* _Prompt_
Restate exactly the lines that run from the start of the records below to the line containing "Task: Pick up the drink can", counting both ends, and nothing else; pictures stay out.

[start]

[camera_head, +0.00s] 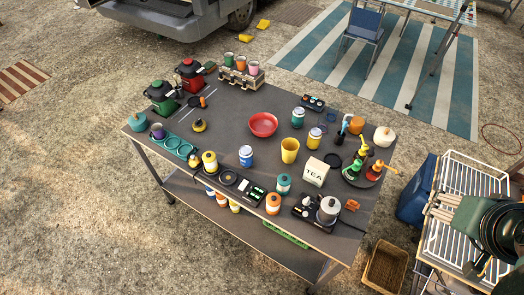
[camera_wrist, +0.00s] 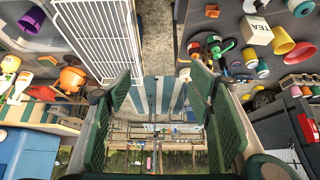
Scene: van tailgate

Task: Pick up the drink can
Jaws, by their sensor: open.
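I cannot tell for sure which object is the drink can. Several small can-like or jar-like cylinders stand on the dark table (camera_head: 225,110), among them a blue and white one (camera_head: 246,155), a teal and white one (camera_head: 299,114) and a yellow-banded one (camera_head: 314,137). More coloured cylinders stand near the front edge, such as an orange and white one (camera_head: 273,203). My gripper (camera_wrist: 162,95) is open and empty, with green pads set wide apart. My dark green arm end shows at the right edge of the head view, over the white rack and away from the table.
A red bowl (camera_head: 263,124), a yellow cup (camera_head: 290,150), a TEA box (camera_head: 315,172) and a small pot (camera_head: 328,209) crowd the table. A white wire rack (camera_head: 465,180), blue bin (camera_head: 416,190) and wicker basket (camera_head: 385,267) stand to the right. A chair (camera_head: 363,30) stands behind.

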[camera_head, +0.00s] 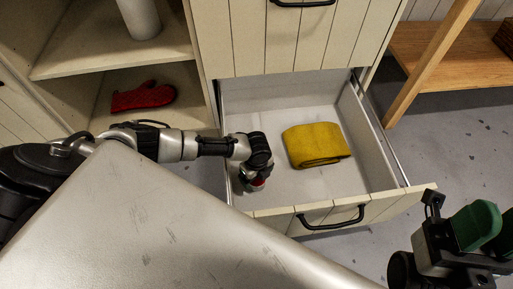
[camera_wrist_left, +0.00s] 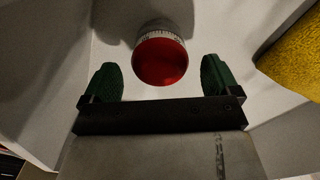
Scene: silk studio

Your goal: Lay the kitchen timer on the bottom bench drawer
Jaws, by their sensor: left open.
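The kitchen timer (camera_wrist_left: 161,60) has a red top and a white band with markings. It rests on the drawer floor, just beyond my open left fingers (camera_wrist_left: 160,82), in the left wrist view. In the head view a small red part of the timer (camera_head: 257,183) shows under my left gripper (camera_head: 254,180). The bottom bench drawer (camera_head: 285,185) is pulled open, and my left gripper reaches down into its left side. My right gripper (camera_head: 468,230) is at the lower right, outside the drawer; its jaw opening cannot be made out.
A folded yellow cloth (camera_head: 317,145) lies in the drawer, right of the timer. The drawer front with a black handle (camera_head: 330,218) is nearest me. A red oven mitt (camera_head: 143,97) lies on a shelf at left. A wooden stand (camera_head: 432,60) is at upper right.

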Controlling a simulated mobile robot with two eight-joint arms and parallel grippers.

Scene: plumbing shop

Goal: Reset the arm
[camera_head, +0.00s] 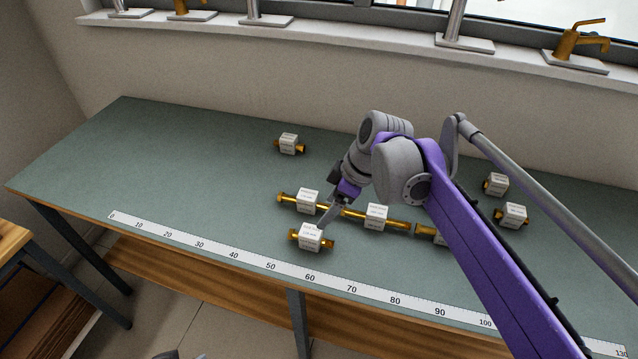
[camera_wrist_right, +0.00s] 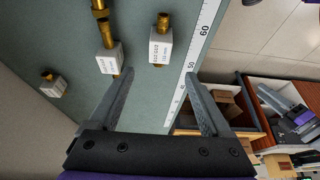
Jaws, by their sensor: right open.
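My right arm reaches in from the lower right in the head view. Its gripper (camera_head: 326,212) hangs over the table beside the nearest brass fitting with a white label block (camera_head: 311,238). In the right wrist view the gripper (camera_wrist_right: 159,78) has its fingers spread, with nothing between them. That view shows a labelled fitting (camera_wrist_right: 160,46) beyond the fingertips and another (camera_wrist_right: 110,60) by the left finger. Whether the fingers touch any fitting is unclear. My left gripper is not in view.
The green table (camera_head: 180,160) holds a brass pipe row with labelled blocks (camera_head: 376,216), partly behind my arm. A single fitting (camera_head: 289,143) lies farther back; two more (camera_head: 497,184) lie right. A ruler strip (camera_head: 210,246) runs along the front edge. The table's left is clear.

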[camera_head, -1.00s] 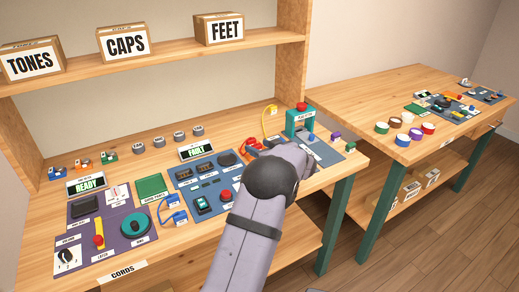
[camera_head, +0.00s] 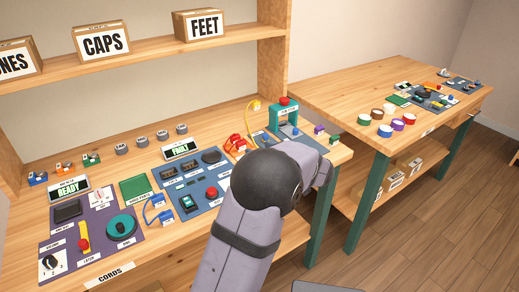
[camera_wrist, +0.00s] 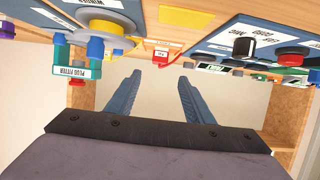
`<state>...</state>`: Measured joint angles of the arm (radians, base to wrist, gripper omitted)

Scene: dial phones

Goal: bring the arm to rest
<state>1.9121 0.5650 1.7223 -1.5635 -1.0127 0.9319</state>
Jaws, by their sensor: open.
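My gripper (camera_wrist: 159,80) shows in the wrist view with its two blue-grey fingers apart and nothing between them. In the head view my grey arm reaches up from the bottom middle and hides the gripper behind its dark round joint. That joint lies over the right front part of the wooden workbench (camera_head: 100,243). The wrist view looks at the bench upside down, with the plug fitter (camera_wrist: 80,68) at the left and the fingers over open space and the beige wall.
A purple panel marked READY (camera_head: 68,191) and a blue panel marked FAULT (camera_head: 182,150) lie on the bench. The green press-like fixture (camera_head: 284,114) stands at its right end. A second table (camera_head: 330,92) is to the right. Shelf boxes (camera_head: 106,42) stand above the bench.

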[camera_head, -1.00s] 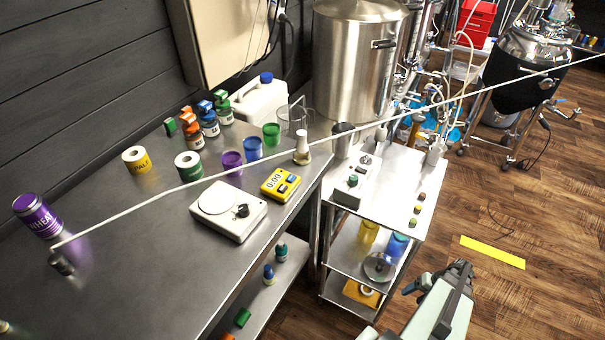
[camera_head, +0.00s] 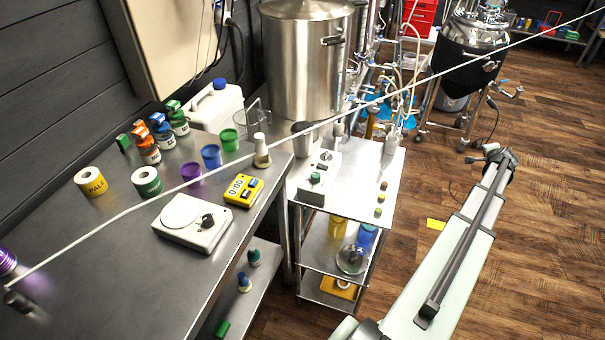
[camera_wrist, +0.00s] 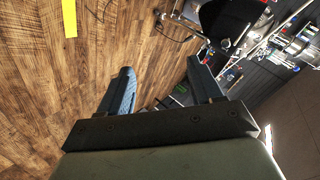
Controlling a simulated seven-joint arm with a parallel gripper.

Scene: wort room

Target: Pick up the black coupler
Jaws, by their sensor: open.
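A small dark cylinder (camera_head: 16,299), which looks like the black coupler, is on the steel bench (camera_head: 95,285) at the far left of the head view. The end of a long pale line (camera_head: 120,215) meets it; whether they are joined I cannot tell. It is not visible in the wrist view. My gripper (camera_head: 492,152) is far from it, out over the wooden floor at the right of the head view. In the wrist view its two dark fingers (camera_wrist: 162,86) stand apart with nothing between them.
The bench carries a white scale (camera_head: 192,222), a yellow timer (camera_head: 243,190), cups, tape rolls and several bottles. A steel cart (camera_head: 375,175) stands between bench and arm. The pale line crosses above both. Behind are a large steel pot (camera_head: 300,65) and a black-jacketed vessel (camera_head: 465,60).

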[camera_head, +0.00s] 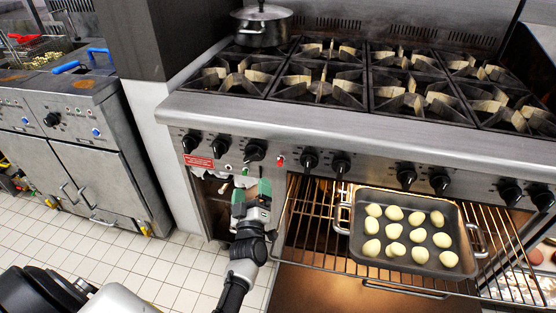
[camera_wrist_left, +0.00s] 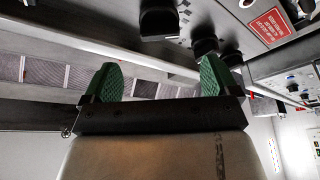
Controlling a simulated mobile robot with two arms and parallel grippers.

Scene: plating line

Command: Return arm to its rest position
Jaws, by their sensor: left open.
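My left gripper (camera_head: 251,190) is in front of the stove's control panel, left of the pulled-out oven rack, with its green fingertips pointing up toward the knobs. In the left wrist view the two green fingers (camera_wrist_left: 160,82) stand wide apart with nothing between them. The left arm reaches in from the bottom of the head view. My right gripper is in neither view.
A dark tray (camera_head: 419,268) of several pale round pieces sits on the oven rack (camera_head: 300,225). The stove top (camera_head: 330,105) holds several burners and a lidded pot (camera_head: 262,27). Fryers (camera_head: 85,140) stand at left. Tiled floor (camera_head: 150,265) between is clear.

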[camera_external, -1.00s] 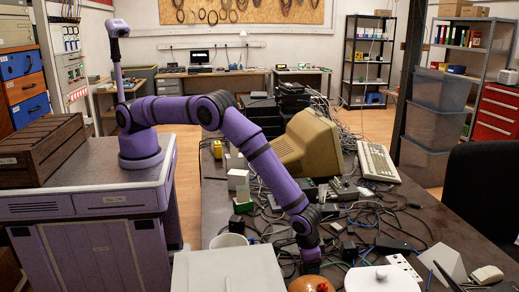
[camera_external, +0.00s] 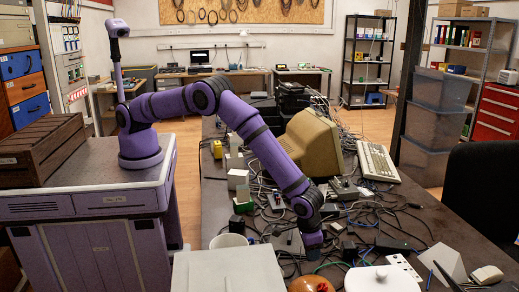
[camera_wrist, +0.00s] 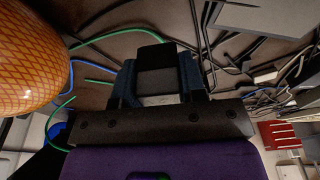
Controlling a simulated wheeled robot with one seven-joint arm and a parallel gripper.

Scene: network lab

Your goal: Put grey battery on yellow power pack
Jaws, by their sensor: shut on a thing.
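In the wrist view my gripper (camera_wrist: 158,80) is shut on a small block with a grey face and a dark end, apparently the grey battery (camera_wrist: 160,80). In the external view the end of my arm is above the cluttered table, behind the orange-brown round object; the fingers and the battery cannot be made out there. A small yellow block, apparently the yellow power pack (camera_external: 217,149), stands at the far left of the table, well away from my gripper. It is not in the wrist view.
Tangled cables cover much of the table. The orange-brown round object (camera_external: 312,285) is close to my gripper and also shows in the wrist view (camera_wrist: 28,55). A beige monitor (camera_external: 310,143), white blocks (camera_external: 237,180) and a light grey box (camera_external: 230,270) stand around.

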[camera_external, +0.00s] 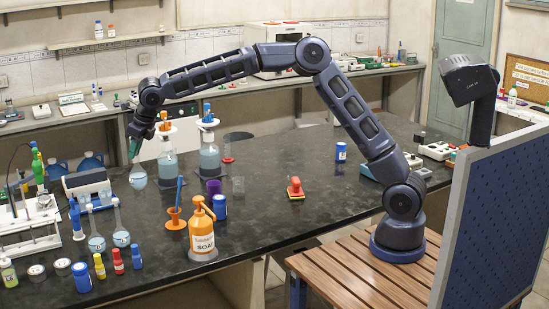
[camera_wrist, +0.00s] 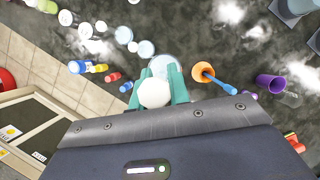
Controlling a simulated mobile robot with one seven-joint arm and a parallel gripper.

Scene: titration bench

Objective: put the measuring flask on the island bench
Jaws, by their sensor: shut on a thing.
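My gripper (camera_external: 135,148) is shut on the neck of the measuring flask, its teal fingers pointing down. The flask's round pale-blue body (camera_external: 138,177) hangs upright below the fingers, over the dark island bench (camera_external: 270,222). I cannot tell whether its base touches the bench. In the wrist view my gripper (camera_wrist: 161,88) has its teal fingers on either side of a white stopper, with the flask's pale body (camera_wrist: 160,65) beyond. Two similar round flasks (camera_external: 96,241) stand at the bench's front left.
A blue-and-white device (camera_external: 88,183) is to the left.

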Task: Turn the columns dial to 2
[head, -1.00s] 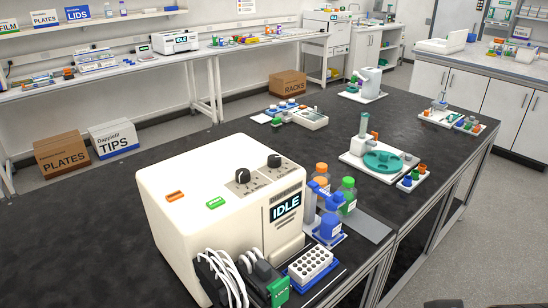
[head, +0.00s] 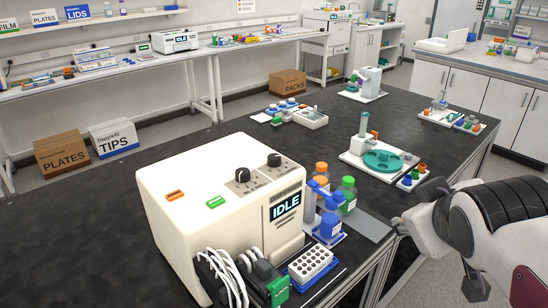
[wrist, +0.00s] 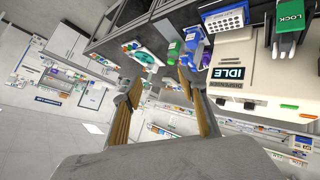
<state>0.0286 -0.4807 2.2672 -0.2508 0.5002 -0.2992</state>
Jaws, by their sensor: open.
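A cream dispenser (head: 190,215) with an IDLE screen (head: 286,207) stands on the black bench. Its sloped top carries two black dials, a left one (head: 242,175) and a right one (head: 274,160); their labels and settings are too small to read, so I cannot tell which is the columns dial. In the head view my arm is at the right edge, well away from the dials.
Bottles with orange, green and blue caps (head: 322,188) stand right of the dispenser. A white tube rack (head: 311,262) and a green LOCK tab (head: 279,291) are at its front. A green round rotor device (head: 382,160) is farther back. The bench left of the dispenser is clear.

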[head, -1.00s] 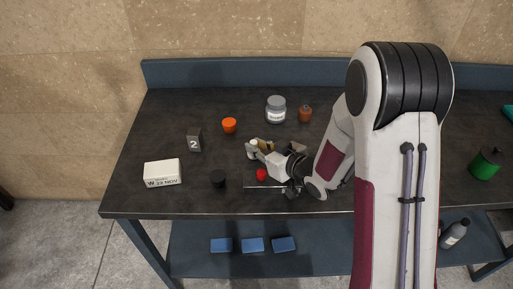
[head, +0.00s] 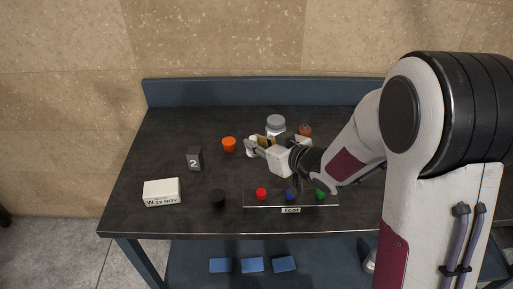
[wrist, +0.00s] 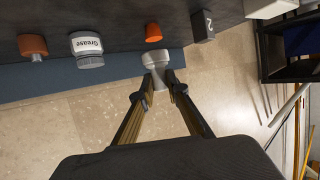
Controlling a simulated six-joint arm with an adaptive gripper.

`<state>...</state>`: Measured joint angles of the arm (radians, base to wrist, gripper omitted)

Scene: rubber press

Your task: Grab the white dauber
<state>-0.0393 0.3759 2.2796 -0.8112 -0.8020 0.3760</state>
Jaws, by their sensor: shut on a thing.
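The white dauber (wrist: 155,60) is between the fingertips of my gripper (wrist: 157,84) in the wrist view. My gripper is shut on it. In the head view my gripper (head: 262,147) is over the middle of the bench, with the white dauber (head: 251,148) at its left end. The fingers partly hide the dauber there. A rack (head: 256,205) at the front edge holds a red dauber (head: 261,194), a blue dauber (head: 291,195) and a green dauber (head: 320,195).
A number 2 block (head: 194,160), a white box (head: 162,192) and a black cylinder (head: 217,198) are on the left.

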[end]

* _Completed task_
[camera_head, +0.00s] 
[camera_wrist, +0.00s] 
Scene: van tailgate

Task: Pick up the drink can

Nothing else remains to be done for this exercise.